If this indictment is true, the presses ought to be burned and the editors lynched. To show that the logic is bad, we need only to state that the brutes who imitated Sam Hose do not know how to read, they did not read the papers mentioned or see them, and therefore could not have been influenced by them. Booker Washington has often made the statement that no educated negro has been guilty of the crime which evokes lynching. So far nobody has denied his assertion. If the educated negroes, who read the papers, had elapsed into barbarism by the detailed accounts of the crimes, Mr. Graves might have support for his serious charge against the newspapers, but as the brutes cannot read and do not see newspapers, his indictment falls to the ground.

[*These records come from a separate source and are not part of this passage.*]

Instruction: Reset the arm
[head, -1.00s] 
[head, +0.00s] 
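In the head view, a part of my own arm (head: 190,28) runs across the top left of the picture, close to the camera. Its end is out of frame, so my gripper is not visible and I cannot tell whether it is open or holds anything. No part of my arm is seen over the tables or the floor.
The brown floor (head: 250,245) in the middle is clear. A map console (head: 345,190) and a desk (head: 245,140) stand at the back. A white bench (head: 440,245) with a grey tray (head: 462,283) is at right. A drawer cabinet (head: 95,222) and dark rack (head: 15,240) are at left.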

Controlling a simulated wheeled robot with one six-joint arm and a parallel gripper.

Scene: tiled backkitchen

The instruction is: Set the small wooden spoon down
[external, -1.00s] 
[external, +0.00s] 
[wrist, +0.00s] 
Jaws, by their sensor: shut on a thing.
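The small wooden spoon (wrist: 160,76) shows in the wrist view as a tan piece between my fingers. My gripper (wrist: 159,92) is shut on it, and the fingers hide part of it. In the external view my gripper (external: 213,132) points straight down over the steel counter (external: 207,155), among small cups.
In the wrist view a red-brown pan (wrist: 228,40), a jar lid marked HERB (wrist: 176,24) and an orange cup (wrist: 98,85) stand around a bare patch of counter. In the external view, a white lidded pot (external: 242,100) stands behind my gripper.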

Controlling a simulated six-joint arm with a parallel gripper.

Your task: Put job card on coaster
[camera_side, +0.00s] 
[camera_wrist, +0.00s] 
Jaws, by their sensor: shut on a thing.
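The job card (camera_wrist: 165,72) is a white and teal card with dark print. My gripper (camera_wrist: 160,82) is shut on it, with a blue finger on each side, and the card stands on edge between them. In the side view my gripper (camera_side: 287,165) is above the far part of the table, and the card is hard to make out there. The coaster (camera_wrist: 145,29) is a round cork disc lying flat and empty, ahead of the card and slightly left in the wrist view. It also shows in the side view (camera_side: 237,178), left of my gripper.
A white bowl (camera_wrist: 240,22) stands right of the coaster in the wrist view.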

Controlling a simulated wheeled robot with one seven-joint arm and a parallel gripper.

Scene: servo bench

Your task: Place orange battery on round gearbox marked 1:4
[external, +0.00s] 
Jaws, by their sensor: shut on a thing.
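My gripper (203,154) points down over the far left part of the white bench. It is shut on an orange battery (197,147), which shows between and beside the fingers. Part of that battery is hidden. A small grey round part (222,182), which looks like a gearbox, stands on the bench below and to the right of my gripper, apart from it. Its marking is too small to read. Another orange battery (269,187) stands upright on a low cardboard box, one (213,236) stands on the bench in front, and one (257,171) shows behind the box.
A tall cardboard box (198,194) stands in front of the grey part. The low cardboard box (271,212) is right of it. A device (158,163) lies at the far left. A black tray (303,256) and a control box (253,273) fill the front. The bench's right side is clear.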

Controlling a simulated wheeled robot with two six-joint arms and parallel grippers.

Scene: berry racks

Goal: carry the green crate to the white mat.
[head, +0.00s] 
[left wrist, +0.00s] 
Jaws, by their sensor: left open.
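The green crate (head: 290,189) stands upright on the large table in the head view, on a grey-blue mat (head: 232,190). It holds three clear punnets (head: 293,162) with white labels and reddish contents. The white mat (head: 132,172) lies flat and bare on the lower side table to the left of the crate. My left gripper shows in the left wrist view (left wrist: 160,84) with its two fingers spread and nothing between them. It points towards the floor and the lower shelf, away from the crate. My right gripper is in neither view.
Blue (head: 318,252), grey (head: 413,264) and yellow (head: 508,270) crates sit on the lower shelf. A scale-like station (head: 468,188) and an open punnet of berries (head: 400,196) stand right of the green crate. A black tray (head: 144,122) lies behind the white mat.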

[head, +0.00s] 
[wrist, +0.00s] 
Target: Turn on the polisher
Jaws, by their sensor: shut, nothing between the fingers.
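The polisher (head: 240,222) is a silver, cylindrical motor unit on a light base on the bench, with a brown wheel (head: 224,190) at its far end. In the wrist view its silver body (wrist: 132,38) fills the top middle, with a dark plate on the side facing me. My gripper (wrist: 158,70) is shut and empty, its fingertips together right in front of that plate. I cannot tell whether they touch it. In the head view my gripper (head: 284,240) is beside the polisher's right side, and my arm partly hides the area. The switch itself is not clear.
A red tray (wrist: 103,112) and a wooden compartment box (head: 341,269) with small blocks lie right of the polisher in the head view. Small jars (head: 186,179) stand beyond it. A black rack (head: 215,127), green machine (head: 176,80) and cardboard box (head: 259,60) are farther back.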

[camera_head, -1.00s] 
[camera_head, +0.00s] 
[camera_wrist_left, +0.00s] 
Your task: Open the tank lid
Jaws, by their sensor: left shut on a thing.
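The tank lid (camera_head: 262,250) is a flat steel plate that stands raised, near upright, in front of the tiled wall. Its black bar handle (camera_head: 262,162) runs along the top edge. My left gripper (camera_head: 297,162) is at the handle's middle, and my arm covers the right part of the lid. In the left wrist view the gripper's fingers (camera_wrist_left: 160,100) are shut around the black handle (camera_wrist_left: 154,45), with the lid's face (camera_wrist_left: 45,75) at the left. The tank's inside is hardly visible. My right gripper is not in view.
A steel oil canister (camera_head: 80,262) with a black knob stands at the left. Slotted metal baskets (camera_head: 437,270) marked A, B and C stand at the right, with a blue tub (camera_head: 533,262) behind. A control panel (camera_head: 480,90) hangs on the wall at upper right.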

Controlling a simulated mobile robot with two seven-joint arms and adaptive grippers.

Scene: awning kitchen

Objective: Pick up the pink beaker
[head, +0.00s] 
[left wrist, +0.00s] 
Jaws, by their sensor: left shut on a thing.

If Mr. Graves had confined his criticism to those accounts of such crimes as are so written and printed as to offend against decency, he could maintain his charge against some newspapers, but to saddle the whole responsibility upon the newspapers is so grave an accusation as to shock the newspapers and the newspaper readers. 

Along with a great deal of good, newspapers do some harm, but Mr. Graves has drawn an indictment that would warrant the lynching of the editors if it were true.

This article is such a disaster of logic. The first claim being made seems to be that being aware of the details of a crime will make someone commit the same crime. That is certainly a ludicrous statement. But not to be outdone, the author of the article chose to let logic fall by the wayside and throw in rampant racism as well. 

Thank you for reading and as always, we hope we leave you with something to ponder.